Munarman Kritik Cara Interogasi Densus 88: Kaki Saya Dirantai, Tangan Diborgol, Mata Ditutup
ERA.id - Pengadilan Negeri Jakarta Timur kembali melanjutkan sidang dugaan tindak terorisme dengan terdakwa Munarman, Eks Sekretaris FPI, Rabu (16/2/2022)
Pada sidang yang beragendakan pemeriksaan terdakwa itu, Munarman mengkritik Densus 88 Antiteror yang menjadikan laporan resmi Komnas HAM yang berisi catatan peristiwa KM 50 sebagai barang bukti.
"Setelah saya dapat daftar apa saja yang disita dari rumah saya, buku-buku, dokumen-dokumen itu, yang lucu saya mau ketawa itu laporan resmi Komnas HAM," kata Munarman.

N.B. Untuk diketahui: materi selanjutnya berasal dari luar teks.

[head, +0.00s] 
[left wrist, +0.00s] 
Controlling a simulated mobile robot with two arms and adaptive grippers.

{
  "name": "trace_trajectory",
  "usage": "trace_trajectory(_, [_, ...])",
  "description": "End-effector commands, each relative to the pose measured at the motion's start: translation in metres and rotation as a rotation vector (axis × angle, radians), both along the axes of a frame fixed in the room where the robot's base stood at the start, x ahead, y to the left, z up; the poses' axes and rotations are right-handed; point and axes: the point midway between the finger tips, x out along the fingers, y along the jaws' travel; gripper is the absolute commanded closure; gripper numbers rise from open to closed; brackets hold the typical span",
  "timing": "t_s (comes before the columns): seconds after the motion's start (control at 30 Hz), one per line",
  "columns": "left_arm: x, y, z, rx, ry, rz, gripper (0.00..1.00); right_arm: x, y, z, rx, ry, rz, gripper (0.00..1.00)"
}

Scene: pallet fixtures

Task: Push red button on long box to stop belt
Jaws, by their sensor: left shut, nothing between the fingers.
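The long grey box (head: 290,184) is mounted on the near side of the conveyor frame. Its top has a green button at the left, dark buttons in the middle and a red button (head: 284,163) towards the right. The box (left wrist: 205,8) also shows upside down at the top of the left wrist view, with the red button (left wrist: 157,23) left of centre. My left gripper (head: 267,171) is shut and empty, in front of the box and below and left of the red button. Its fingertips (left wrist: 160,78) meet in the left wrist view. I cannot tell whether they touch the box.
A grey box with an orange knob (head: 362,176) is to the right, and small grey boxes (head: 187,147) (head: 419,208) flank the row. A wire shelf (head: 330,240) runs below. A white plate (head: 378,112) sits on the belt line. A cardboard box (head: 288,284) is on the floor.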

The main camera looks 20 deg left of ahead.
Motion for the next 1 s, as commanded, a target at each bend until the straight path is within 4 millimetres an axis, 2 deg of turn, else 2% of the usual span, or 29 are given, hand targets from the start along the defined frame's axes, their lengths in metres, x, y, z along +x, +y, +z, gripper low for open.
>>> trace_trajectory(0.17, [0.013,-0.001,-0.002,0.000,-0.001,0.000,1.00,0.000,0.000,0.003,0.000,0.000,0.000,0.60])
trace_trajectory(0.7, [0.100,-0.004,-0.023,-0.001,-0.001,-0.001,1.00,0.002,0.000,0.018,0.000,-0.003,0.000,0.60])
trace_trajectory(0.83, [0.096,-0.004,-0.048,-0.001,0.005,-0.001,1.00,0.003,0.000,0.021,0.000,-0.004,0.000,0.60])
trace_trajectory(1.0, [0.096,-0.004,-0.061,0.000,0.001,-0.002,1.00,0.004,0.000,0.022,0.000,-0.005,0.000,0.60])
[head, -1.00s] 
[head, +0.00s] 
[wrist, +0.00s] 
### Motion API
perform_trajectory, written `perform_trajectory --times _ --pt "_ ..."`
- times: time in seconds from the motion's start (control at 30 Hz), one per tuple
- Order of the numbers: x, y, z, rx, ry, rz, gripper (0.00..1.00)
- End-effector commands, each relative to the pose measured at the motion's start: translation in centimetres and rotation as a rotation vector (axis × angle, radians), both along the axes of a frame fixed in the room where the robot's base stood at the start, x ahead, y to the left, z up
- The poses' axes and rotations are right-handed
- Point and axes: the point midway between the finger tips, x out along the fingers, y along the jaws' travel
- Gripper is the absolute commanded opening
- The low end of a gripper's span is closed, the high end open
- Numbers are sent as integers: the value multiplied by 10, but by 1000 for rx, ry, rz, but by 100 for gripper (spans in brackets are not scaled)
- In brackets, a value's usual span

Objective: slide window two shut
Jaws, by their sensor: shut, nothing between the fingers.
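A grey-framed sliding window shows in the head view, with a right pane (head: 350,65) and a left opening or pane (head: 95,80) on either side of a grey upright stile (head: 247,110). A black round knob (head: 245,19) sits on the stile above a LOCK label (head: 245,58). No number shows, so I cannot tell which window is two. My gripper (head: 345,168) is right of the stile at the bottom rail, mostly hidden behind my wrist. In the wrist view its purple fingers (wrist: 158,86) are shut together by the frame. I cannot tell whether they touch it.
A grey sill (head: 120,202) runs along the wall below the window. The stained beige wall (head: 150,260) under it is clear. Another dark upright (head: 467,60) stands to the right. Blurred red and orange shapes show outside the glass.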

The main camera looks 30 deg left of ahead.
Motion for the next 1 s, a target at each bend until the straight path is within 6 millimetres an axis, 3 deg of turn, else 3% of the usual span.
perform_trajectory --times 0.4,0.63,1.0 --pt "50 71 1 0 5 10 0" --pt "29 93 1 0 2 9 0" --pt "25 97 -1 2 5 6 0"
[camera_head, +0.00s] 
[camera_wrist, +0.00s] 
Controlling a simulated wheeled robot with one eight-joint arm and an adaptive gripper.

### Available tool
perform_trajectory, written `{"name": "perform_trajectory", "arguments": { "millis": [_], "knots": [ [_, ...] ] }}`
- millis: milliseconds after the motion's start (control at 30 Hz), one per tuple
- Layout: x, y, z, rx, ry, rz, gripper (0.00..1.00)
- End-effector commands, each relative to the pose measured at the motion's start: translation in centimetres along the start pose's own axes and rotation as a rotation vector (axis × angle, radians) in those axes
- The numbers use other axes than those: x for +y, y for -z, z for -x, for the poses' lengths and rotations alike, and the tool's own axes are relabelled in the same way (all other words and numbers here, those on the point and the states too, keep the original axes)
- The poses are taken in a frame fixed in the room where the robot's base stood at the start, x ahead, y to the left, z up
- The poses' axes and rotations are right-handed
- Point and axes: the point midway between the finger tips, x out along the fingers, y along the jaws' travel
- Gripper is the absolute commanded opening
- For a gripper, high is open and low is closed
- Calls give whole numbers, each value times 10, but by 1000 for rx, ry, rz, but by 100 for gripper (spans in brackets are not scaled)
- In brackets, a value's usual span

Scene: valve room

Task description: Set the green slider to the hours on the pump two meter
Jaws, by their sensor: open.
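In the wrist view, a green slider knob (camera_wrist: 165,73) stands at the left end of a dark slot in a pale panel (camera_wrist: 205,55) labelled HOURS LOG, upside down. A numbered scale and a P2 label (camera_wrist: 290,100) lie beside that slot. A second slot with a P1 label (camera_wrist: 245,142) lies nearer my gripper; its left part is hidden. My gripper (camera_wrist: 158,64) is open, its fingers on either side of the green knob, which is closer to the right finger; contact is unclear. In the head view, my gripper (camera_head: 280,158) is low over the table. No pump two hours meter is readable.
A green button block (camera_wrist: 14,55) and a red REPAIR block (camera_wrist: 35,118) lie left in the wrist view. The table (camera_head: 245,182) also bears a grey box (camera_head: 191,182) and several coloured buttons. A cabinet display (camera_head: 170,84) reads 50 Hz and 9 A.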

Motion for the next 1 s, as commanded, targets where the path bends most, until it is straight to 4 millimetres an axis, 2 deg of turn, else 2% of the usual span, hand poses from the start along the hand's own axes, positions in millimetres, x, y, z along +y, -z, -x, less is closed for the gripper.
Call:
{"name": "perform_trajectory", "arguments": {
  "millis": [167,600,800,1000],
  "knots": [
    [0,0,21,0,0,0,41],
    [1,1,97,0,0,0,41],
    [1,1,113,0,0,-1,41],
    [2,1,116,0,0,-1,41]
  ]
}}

"Laporan resmi Komnas HAM saya taro di rak buku perpustakaan saya itu saya ambil, kemudian dijadikan barang sitaan," tambah dia.
Munarman lantas mempertanyakan apa kaitan laporan Komnas HAM yang ada di rumah dengan kasus yang kini menjerat dirinya. Sebab menurut hukum barang yang disita itu hanya yang berkaitan dengan tindak pidana.
"Itu sama sekali tidak ada. Itu produksinya, produksi Komnas HAM," kata Munarman.
Bekas petinggi Front Pembela Islam (FPI) itu lantas mengkritik metode interogasi Densus 88. Sebab, menurut dia, tidak ada yang berani mengkritik satuan anti teror milik Polri tersebut karena takut dianggap anti-NKRI.
"Metodenya masih menggunakan metode sebelum KUHAP interogasi. Jadi awal-awal itu interogasi orang dicecar pertanyaan dengan dipres begitu secara psikologi," ungkap Munarman.
Tak hanya dicecar pertanyaan, Munarman mengaku kaki dan tangannya juga diikat. "Kaki saya dirantai, tangan saya diborgol, mata ditutup," imbuh dia.
Dalam satu kesempatan interogasi, Munarman mengaku ditanya soal buku KM 50. "Bagaimana dengan peristiwa pembunuhan KM 50?" ucap Munarman menirukan pertanyaan saat interogasi.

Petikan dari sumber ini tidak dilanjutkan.